━━━ TASK INPUT

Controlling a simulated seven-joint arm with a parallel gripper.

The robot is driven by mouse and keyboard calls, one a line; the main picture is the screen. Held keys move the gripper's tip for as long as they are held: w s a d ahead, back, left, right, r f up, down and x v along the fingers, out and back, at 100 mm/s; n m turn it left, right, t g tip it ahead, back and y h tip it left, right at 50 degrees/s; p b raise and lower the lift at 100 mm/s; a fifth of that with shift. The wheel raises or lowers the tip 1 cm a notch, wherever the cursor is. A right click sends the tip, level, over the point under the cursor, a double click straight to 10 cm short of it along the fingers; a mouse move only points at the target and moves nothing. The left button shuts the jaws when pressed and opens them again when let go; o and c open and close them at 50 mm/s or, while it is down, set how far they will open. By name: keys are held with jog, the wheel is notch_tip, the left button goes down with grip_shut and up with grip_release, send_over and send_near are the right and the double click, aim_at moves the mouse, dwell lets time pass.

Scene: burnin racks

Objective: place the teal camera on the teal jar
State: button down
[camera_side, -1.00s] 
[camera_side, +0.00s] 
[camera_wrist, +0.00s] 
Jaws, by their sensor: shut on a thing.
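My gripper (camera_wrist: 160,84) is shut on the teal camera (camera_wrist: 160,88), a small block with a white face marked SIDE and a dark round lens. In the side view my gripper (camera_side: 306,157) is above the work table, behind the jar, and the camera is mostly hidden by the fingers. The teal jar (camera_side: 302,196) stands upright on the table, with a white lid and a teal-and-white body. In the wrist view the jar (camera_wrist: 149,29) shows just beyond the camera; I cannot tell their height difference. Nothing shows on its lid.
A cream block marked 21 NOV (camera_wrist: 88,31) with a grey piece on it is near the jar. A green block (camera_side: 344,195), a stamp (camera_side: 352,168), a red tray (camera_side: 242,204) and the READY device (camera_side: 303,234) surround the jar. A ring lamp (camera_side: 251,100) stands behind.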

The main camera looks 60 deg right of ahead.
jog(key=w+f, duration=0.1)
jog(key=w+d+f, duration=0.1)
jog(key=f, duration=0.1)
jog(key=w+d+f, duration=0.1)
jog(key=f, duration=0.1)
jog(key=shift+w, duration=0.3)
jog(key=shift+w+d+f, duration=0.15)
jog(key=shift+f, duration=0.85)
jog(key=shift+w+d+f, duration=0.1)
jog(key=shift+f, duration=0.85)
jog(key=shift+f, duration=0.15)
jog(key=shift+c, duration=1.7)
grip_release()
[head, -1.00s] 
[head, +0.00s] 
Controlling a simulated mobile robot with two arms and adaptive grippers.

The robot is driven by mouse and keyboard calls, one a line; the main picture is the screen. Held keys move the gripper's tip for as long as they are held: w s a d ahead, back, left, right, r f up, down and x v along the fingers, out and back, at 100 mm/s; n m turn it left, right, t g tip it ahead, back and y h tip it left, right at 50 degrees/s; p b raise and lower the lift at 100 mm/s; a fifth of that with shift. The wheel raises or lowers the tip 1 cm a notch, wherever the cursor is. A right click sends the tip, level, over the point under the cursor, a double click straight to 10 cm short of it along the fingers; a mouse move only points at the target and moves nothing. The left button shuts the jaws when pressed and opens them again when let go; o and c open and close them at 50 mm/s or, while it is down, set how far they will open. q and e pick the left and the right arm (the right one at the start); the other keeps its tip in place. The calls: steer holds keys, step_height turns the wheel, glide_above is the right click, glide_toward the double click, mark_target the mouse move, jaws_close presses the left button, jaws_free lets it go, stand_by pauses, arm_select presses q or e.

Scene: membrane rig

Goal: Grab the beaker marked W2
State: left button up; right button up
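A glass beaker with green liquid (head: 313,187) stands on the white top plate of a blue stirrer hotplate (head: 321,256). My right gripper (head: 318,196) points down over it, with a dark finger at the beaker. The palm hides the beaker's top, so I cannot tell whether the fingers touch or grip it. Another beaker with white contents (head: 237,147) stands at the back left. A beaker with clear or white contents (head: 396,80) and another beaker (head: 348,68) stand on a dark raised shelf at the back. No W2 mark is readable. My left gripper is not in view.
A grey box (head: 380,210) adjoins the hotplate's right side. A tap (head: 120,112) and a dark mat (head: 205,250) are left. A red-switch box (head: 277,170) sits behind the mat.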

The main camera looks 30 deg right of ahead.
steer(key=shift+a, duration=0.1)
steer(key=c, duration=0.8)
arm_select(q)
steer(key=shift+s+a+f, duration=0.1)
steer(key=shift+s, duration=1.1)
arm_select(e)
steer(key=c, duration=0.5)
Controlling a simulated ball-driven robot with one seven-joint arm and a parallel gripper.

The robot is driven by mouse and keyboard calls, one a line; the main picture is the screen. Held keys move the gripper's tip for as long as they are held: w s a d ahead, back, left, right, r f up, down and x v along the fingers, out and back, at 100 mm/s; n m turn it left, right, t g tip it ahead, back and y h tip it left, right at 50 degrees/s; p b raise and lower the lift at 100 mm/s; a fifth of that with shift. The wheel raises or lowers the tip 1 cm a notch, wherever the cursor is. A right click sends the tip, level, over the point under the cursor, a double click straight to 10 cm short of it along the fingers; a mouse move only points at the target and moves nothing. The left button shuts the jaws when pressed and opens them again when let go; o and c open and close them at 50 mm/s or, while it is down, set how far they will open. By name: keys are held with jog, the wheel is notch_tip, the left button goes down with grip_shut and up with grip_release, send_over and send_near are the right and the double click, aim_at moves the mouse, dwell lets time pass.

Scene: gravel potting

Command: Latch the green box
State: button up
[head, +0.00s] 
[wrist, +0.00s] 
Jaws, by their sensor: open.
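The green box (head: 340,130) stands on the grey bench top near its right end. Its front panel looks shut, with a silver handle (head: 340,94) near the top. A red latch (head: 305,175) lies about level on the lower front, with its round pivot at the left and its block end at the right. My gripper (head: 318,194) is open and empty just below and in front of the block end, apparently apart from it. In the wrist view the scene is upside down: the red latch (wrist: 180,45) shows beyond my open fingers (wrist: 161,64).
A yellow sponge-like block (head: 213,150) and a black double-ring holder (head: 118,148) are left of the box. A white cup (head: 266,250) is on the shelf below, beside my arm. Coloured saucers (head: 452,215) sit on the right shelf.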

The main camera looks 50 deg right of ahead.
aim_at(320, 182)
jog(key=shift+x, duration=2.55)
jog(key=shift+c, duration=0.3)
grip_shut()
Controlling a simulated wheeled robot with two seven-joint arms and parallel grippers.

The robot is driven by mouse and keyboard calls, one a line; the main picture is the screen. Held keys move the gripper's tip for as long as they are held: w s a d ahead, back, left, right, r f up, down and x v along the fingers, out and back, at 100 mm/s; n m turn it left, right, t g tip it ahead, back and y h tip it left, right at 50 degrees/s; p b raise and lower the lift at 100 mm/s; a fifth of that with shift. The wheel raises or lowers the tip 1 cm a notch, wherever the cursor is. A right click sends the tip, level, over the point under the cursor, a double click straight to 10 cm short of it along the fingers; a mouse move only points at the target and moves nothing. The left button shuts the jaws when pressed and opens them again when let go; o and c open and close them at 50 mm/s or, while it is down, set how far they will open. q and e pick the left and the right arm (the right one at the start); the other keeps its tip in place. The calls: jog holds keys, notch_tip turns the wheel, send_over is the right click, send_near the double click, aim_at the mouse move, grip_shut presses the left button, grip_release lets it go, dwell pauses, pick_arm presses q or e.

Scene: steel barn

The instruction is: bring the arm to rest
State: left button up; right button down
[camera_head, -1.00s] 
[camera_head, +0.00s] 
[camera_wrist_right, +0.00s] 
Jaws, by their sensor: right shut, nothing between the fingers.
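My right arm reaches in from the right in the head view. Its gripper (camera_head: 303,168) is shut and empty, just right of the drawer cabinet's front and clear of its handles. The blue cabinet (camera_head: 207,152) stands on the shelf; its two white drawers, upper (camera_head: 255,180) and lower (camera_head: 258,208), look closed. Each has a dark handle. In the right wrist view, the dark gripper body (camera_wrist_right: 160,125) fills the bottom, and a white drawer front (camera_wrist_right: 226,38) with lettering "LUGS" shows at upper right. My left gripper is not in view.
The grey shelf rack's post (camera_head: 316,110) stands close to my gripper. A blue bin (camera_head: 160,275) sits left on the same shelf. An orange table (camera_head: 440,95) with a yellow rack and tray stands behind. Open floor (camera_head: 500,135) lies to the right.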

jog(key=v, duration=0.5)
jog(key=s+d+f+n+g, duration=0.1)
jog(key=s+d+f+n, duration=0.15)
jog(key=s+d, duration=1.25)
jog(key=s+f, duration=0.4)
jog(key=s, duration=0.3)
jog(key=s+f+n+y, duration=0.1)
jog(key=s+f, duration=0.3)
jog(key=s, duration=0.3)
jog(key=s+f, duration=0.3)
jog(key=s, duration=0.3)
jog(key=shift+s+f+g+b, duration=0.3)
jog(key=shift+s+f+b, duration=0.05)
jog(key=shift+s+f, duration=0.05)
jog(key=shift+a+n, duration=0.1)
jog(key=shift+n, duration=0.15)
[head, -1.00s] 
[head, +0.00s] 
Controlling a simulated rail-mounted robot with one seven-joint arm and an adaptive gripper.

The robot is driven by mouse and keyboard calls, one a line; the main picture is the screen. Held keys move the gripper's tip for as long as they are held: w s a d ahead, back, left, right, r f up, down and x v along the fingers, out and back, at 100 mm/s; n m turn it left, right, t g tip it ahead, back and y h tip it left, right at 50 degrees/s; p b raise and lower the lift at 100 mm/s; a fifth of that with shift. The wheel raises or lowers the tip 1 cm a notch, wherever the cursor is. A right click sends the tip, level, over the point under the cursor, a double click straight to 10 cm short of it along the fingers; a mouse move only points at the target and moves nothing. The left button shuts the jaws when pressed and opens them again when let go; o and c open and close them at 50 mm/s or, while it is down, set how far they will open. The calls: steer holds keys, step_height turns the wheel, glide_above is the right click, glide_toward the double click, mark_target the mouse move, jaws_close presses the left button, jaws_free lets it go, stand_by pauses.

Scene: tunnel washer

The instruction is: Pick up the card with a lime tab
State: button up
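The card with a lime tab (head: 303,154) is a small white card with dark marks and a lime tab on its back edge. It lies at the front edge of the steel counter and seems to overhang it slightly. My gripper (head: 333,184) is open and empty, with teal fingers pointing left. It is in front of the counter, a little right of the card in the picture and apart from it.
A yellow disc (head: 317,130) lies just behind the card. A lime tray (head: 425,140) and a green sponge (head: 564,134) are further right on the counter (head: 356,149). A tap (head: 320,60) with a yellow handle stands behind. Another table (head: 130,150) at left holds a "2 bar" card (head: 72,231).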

━━━━━━

> [EXERCISE TASK]
The lines to transcribe begin at the line with "The main camera looks 30 deg right of ahead." and end at the line with "[wrist, +0.00s]"; copy them exactly, both ends included.

> [FINAL RESULT]
The main camera looks 30 deg right of ahead.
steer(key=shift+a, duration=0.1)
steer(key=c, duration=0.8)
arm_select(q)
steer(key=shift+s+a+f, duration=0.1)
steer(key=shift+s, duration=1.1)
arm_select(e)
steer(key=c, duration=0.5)
Controlling a simulated ball-driven robot with one seven-joint arm and a parallel gripper.

The robot is driven by mouse and keyboard calls, one a line; the main picture is the screen. Held keys move the gripper's tip for as long as they are held: w s a d ahead, back, left, right, r f up, down and x v along the fingers, out and back, at 100 mm/s; n m turn it left, right, t g tip it ahead, back and y h tip it left, right at 50 degrees/s; p b raise and lower the lift at 100 mm/s; a fifth of that with shift. The wheel raises or lowers the tip 1 cm a notch, wherever the cursor is. A right click sends the tip, level, over the point under the cursor, a double click straight to 10 cm short of it along the fingers; a mouse move only points at the target and moves nothing. The left button shuts the jaws when pressed and opens them again when let go; o and c open and close them at 50 mm/s or, while it is down, set how far they will open. By name: keys are held with jog, the wheel is notch_tip, the left button goes down with grip_shut and up with grip_release, send_over and send_near are the right and the double click, aim_at moves the mouse, dwell lets time pass.

Scene: gravel potting

Command: Latch the green box
State: button up
[head, +0.00s] 
[wrist, +0.00s] 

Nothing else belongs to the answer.